__Stated goal__
State only the number of lines that include "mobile".

__Data excerpts__
---+---

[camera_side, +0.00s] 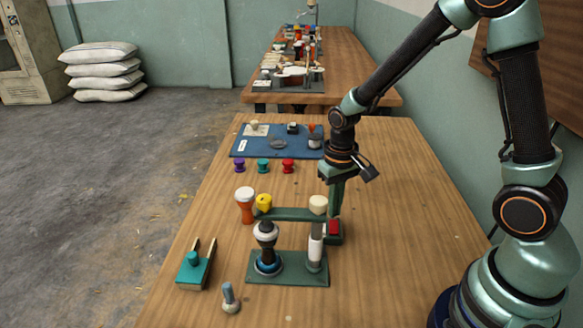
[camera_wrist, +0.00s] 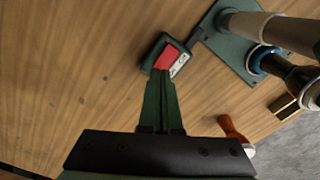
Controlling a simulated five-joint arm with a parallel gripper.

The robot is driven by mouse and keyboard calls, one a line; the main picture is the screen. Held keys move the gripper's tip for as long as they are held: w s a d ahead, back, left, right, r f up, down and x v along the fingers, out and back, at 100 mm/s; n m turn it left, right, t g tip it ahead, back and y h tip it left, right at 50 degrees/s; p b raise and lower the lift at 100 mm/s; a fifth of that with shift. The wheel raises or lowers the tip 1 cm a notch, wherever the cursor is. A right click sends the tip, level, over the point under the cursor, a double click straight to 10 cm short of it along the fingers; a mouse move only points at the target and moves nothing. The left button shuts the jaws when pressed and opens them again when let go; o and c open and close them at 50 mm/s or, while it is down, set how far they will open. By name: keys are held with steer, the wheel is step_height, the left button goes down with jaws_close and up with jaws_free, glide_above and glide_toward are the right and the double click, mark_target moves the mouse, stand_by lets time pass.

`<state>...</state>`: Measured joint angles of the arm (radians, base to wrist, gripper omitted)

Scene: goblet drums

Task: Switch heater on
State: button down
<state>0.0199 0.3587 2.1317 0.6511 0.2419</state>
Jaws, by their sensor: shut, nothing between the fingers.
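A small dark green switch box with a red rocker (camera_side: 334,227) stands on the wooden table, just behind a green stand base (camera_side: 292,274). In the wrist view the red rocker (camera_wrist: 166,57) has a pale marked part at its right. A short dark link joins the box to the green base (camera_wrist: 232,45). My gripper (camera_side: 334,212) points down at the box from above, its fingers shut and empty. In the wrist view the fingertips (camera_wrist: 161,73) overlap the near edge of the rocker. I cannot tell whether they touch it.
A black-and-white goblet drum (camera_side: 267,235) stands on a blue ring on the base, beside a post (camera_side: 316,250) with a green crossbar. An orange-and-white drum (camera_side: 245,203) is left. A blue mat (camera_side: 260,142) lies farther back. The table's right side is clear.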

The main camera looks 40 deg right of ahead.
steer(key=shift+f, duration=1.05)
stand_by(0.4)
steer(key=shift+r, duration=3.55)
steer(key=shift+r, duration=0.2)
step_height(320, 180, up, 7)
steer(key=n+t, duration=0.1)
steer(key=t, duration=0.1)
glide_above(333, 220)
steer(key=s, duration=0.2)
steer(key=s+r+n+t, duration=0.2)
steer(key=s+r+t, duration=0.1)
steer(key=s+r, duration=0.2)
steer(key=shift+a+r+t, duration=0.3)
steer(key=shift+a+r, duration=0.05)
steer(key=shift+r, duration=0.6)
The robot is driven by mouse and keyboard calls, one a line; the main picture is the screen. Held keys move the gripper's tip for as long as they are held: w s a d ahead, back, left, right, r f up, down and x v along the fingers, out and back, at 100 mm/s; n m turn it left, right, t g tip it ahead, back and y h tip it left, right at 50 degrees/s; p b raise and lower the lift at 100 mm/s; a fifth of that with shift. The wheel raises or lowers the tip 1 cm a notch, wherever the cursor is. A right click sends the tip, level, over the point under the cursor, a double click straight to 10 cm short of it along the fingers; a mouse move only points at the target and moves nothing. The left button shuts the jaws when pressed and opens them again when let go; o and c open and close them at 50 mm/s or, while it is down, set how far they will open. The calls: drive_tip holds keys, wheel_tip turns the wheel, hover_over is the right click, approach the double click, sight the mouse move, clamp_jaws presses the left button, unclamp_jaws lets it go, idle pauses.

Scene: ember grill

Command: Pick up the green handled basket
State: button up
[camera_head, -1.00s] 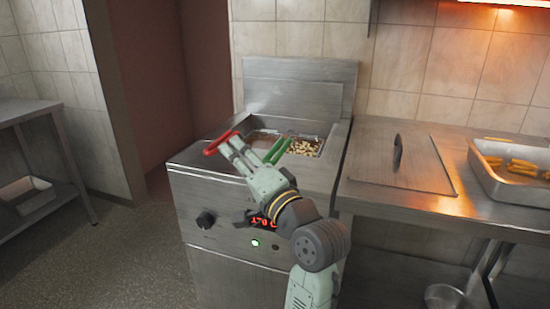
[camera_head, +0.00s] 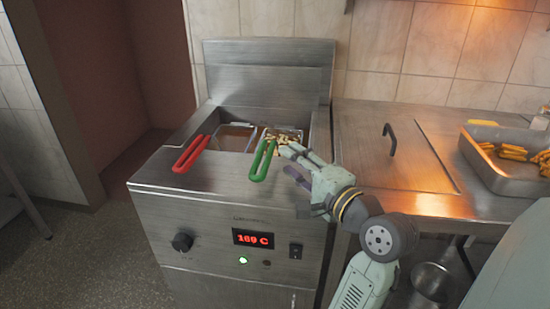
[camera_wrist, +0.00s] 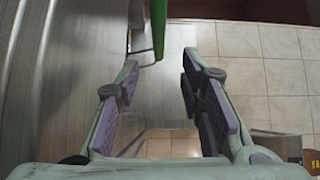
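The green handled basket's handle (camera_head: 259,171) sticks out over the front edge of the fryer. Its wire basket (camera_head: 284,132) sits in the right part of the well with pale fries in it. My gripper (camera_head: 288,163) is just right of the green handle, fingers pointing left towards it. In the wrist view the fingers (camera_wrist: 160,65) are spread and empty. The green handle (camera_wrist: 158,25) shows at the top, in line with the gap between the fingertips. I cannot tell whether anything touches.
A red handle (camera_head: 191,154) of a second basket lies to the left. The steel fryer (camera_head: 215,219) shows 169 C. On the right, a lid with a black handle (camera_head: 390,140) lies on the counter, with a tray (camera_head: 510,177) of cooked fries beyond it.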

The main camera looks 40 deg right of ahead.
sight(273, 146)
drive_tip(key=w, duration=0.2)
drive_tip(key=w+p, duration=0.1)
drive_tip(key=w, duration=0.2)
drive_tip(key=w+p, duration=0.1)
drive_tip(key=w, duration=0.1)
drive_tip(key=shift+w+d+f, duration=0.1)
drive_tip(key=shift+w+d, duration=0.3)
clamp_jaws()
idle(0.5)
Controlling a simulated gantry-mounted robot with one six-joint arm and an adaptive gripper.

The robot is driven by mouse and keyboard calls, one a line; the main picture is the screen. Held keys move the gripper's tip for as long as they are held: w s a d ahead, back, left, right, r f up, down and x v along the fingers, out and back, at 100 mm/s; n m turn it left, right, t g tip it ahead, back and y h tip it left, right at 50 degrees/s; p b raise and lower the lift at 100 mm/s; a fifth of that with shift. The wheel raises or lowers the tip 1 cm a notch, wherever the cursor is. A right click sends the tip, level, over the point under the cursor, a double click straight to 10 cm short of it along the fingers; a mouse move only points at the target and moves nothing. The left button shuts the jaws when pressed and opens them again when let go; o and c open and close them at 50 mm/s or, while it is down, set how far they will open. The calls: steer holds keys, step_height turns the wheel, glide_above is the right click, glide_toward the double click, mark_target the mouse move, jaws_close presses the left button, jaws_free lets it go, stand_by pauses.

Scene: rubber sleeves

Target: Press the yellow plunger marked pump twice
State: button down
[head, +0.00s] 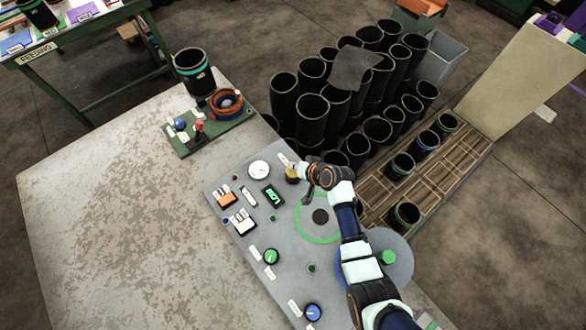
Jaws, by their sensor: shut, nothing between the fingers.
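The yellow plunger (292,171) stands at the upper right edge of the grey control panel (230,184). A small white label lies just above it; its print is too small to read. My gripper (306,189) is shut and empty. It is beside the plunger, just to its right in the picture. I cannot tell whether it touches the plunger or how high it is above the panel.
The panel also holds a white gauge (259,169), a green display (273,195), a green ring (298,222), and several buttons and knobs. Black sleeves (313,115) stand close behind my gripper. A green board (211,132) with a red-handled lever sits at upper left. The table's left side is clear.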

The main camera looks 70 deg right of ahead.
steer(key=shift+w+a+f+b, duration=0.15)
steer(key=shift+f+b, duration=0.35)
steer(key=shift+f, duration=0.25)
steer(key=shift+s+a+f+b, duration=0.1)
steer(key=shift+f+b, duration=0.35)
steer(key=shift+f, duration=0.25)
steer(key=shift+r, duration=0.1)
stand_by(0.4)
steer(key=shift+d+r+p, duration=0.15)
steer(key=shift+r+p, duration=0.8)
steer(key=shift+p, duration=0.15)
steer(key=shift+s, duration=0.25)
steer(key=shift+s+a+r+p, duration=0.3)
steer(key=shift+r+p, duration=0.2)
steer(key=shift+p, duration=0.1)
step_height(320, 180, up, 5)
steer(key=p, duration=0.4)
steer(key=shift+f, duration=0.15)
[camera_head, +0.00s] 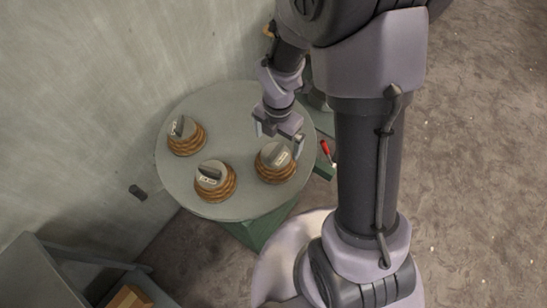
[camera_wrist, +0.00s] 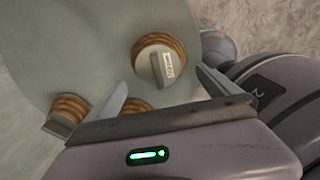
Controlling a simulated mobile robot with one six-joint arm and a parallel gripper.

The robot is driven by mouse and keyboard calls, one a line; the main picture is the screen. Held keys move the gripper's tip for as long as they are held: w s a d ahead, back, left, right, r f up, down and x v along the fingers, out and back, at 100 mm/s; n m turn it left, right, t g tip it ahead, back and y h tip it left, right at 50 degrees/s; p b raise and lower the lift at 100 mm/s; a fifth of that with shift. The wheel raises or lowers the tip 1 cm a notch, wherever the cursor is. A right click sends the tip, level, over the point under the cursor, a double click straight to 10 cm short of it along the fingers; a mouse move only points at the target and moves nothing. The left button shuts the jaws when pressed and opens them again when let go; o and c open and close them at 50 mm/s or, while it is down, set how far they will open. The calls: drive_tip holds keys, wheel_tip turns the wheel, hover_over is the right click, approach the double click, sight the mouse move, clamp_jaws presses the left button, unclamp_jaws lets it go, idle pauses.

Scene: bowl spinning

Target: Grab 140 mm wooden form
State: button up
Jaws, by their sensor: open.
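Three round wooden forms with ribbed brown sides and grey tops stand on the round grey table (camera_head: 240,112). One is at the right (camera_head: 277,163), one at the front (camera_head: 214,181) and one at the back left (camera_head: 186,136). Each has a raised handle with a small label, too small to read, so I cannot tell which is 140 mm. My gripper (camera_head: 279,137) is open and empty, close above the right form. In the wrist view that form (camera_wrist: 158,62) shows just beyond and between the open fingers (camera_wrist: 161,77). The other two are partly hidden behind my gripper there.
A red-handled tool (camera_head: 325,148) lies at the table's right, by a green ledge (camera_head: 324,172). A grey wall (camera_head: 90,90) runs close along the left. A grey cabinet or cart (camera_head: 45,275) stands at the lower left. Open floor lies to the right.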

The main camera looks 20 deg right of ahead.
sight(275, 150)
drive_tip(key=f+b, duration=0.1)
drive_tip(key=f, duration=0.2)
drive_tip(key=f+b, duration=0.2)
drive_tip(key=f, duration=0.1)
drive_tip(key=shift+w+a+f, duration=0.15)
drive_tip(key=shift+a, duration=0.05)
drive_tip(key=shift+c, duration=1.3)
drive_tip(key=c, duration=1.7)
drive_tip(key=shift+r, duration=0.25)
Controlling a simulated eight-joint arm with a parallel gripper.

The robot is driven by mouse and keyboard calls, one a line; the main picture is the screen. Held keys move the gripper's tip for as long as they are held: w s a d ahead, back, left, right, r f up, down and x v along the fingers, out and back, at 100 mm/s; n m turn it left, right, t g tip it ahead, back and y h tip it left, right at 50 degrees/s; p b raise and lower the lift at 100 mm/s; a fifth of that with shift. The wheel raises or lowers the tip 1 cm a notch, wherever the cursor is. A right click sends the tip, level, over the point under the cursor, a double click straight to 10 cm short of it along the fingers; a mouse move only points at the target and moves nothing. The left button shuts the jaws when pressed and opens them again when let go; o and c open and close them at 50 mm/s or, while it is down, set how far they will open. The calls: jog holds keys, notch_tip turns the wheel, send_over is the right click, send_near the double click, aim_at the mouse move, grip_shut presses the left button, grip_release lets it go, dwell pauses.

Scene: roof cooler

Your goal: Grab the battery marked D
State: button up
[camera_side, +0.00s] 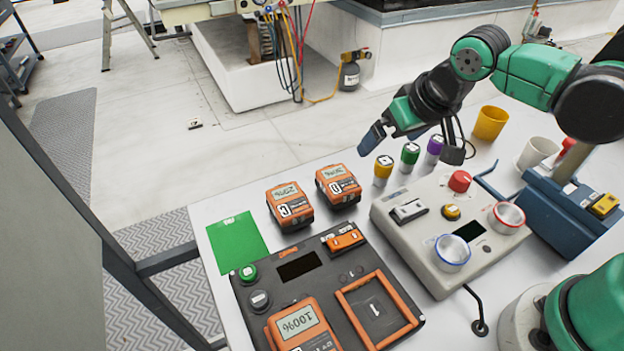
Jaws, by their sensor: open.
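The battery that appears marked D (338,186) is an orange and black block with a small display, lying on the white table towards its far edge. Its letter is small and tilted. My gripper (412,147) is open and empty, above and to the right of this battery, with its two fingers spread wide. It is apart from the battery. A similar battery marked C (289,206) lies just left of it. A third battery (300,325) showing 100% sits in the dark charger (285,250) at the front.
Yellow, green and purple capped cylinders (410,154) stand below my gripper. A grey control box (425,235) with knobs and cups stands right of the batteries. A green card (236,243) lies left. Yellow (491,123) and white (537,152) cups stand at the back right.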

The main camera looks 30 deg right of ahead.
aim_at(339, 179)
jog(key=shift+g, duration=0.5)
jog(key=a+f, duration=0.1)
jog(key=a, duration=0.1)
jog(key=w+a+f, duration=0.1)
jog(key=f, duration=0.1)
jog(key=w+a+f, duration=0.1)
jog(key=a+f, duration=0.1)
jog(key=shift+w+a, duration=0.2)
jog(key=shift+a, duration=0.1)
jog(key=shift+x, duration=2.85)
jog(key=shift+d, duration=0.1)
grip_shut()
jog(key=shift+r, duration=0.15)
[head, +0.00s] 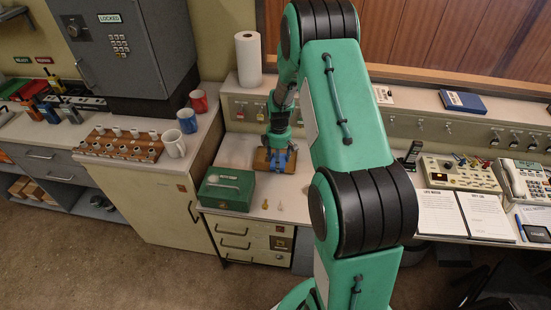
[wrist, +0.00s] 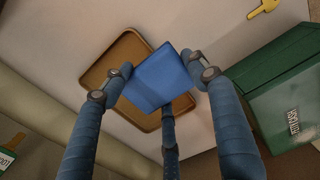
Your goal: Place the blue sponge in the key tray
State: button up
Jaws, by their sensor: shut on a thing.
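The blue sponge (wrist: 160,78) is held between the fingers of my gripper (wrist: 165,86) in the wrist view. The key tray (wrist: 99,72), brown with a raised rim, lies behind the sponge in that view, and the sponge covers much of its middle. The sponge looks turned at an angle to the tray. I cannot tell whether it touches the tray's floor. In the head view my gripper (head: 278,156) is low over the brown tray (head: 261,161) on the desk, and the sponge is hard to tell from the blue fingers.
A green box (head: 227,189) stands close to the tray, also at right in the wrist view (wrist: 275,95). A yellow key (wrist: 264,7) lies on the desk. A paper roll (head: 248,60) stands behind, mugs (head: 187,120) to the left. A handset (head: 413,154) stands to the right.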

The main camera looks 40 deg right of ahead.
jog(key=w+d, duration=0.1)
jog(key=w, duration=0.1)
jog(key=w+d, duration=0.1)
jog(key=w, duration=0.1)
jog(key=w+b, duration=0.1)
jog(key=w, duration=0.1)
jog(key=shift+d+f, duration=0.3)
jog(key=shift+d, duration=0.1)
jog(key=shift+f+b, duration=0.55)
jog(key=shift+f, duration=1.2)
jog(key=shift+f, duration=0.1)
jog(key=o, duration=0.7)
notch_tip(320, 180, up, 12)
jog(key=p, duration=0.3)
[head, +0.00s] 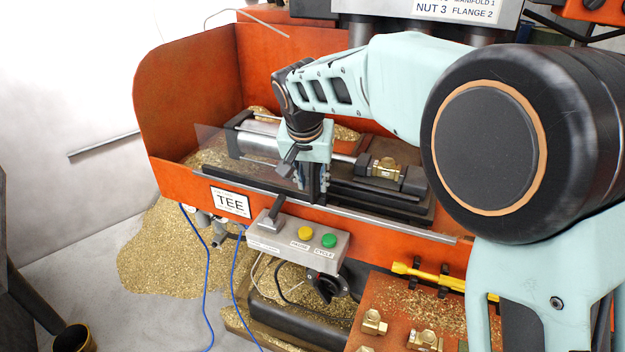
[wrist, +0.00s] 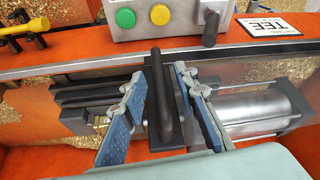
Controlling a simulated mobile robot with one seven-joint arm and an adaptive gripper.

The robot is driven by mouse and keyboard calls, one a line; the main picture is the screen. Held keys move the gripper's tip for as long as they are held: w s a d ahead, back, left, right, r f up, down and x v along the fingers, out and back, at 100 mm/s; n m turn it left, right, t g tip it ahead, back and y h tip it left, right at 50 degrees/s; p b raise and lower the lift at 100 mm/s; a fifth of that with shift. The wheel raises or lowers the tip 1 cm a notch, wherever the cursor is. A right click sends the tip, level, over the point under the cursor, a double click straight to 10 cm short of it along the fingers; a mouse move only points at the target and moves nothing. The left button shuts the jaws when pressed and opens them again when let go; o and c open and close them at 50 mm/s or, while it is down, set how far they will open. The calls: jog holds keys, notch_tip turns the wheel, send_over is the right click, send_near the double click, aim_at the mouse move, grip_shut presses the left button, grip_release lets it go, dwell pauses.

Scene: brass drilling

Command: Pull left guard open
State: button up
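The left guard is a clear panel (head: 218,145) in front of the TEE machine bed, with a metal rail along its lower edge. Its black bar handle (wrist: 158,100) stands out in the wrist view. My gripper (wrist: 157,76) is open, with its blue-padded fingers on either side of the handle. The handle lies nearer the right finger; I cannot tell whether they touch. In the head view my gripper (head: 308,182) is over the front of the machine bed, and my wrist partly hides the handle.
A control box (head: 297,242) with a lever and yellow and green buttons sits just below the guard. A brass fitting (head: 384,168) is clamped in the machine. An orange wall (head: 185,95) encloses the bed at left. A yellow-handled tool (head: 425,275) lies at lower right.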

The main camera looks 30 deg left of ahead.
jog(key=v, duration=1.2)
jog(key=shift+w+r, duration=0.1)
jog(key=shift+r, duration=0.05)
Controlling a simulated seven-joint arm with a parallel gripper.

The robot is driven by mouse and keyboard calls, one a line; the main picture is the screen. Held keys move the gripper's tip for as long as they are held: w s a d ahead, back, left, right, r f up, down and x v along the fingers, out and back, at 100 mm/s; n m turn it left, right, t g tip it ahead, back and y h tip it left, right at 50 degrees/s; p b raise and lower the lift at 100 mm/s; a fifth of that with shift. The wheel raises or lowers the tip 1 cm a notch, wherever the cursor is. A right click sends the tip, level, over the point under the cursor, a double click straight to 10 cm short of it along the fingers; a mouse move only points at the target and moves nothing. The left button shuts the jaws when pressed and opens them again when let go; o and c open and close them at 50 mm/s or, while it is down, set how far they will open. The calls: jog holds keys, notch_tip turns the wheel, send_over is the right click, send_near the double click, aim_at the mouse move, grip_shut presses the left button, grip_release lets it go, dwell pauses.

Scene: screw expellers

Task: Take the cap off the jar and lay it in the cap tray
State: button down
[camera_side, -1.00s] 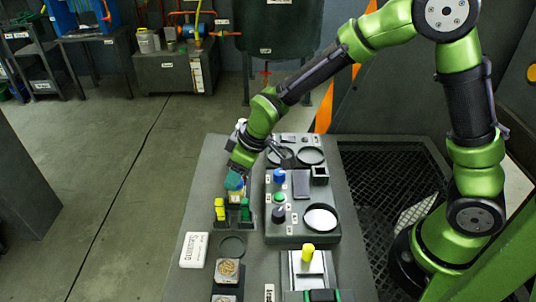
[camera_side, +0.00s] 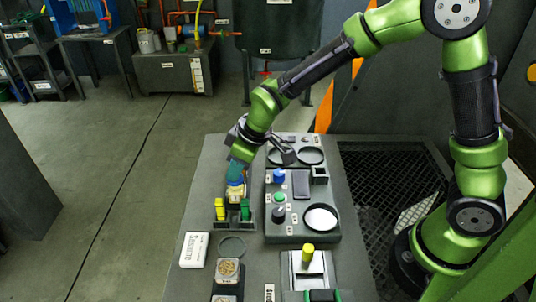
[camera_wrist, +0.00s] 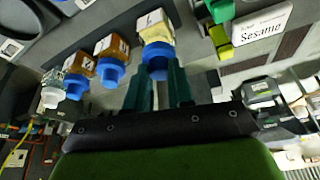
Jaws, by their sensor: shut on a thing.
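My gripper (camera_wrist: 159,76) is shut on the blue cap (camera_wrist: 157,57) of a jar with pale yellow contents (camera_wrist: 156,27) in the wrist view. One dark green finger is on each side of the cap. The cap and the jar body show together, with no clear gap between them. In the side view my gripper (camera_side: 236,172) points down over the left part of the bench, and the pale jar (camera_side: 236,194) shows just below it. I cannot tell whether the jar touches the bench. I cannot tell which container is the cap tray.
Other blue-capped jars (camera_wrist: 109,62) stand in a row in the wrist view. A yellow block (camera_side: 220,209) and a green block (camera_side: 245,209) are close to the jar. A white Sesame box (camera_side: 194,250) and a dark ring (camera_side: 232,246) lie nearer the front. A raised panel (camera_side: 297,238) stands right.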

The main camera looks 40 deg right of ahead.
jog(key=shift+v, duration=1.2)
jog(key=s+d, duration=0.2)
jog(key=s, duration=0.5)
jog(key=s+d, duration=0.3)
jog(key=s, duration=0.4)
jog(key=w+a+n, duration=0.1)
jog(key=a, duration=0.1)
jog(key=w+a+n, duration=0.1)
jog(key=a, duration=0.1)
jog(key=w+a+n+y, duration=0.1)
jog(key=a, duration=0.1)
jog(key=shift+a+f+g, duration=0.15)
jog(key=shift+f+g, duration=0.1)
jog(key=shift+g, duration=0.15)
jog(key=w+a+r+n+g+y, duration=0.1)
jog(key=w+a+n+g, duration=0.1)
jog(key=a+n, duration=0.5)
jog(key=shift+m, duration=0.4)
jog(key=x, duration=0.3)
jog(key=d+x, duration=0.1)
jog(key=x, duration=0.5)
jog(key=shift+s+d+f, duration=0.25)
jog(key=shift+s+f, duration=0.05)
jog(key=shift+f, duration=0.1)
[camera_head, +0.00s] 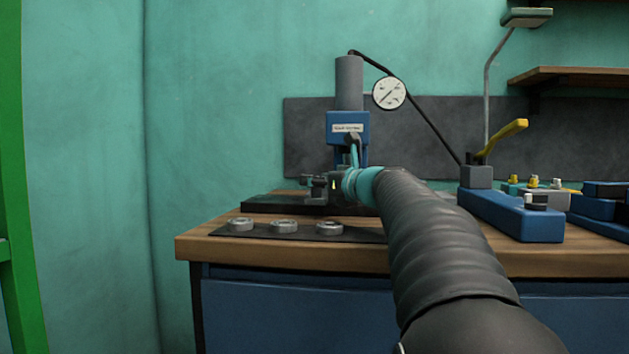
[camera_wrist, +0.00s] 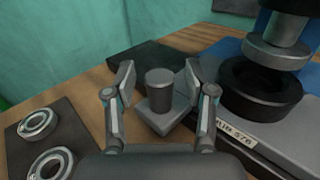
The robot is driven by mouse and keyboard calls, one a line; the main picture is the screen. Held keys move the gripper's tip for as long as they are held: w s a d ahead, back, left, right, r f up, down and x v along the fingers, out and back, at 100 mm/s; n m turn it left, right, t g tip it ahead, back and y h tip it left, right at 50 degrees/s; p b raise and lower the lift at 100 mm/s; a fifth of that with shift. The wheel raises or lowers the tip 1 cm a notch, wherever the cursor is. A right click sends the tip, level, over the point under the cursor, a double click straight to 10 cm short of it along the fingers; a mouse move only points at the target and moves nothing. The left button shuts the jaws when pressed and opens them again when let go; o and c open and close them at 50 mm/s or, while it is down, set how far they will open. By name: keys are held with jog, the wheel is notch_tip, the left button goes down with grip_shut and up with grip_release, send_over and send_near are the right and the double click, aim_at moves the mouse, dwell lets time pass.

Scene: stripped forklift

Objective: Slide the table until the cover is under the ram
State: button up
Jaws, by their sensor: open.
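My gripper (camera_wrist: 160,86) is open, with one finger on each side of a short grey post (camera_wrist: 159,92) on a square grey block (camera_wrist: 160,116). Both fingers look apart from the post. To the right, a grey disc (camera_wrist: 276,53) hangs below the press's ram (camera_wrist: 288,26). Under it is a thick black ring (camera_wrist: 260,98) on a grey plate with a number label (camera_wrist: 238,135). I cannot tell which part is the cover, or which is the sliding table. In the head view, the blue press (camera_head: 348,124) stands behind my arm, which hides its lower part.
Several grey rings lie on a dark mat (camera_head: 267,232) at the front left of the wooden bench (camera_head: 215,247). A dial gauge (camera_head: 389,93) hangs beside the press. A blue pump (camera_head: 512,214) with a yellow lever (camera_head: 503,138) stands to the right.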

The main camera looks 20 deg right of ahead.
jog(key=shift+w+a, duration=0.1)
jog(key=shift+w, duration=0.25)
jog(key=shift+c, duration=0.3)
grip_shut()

---+---

__Output__
2